MXFusion: A Modular Deep Probabilistic Programming Library

Deep neural networks (DNNs) have seen great successful in various areas such as computer vision, speech recognition, and artificial intelligence. A major driver of such success is the rise of deep learning libraries, starting from Theano (Theano Development Team, 2016) and following by many popular libraries such as TensorFlow (Abadi et al., 2015), PyTorch (Paszke et al., 2017). The unique benefits that these libraries bring are: (1) completely transparent training and prediction, (2) modular DNN construction with interchangeable components. A DNN component can vary dramatically in terms of size and complexity, ranging from a single matrix operator, to a highly complex deep neural network such as convolutional neural networks (CNN) or long short-term memory (LSTM). All the components share the same interface, which enables a user to replace one component by another with almost no changes on other parts of the code.

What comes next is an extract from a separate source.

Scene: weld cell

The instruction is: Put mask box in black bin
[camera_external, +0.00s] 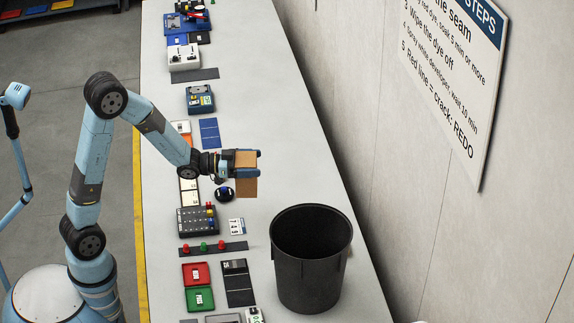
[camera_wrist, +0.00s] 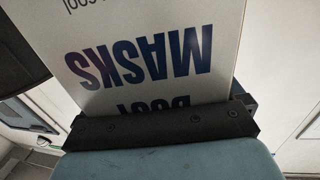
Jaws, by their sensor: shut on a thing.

Modularity in the programming languages used by deep learning libraries revolutionizes the development, communication and deployment of DNNs. The ability to package a state-of-the-art implementation into a standard module and distribute enables rapid development with much lower chance of having bugs and performance issues comparing with re-implementing from scratch, which makes research results more reproducible. Communication about ongoing research method and results becomes much easier, as running a different experiment or modifying a network only requires to change a few lines of code. The standardized interface of components enables better testing and maintainability. It eases the transition of a research implementation into an industrial software.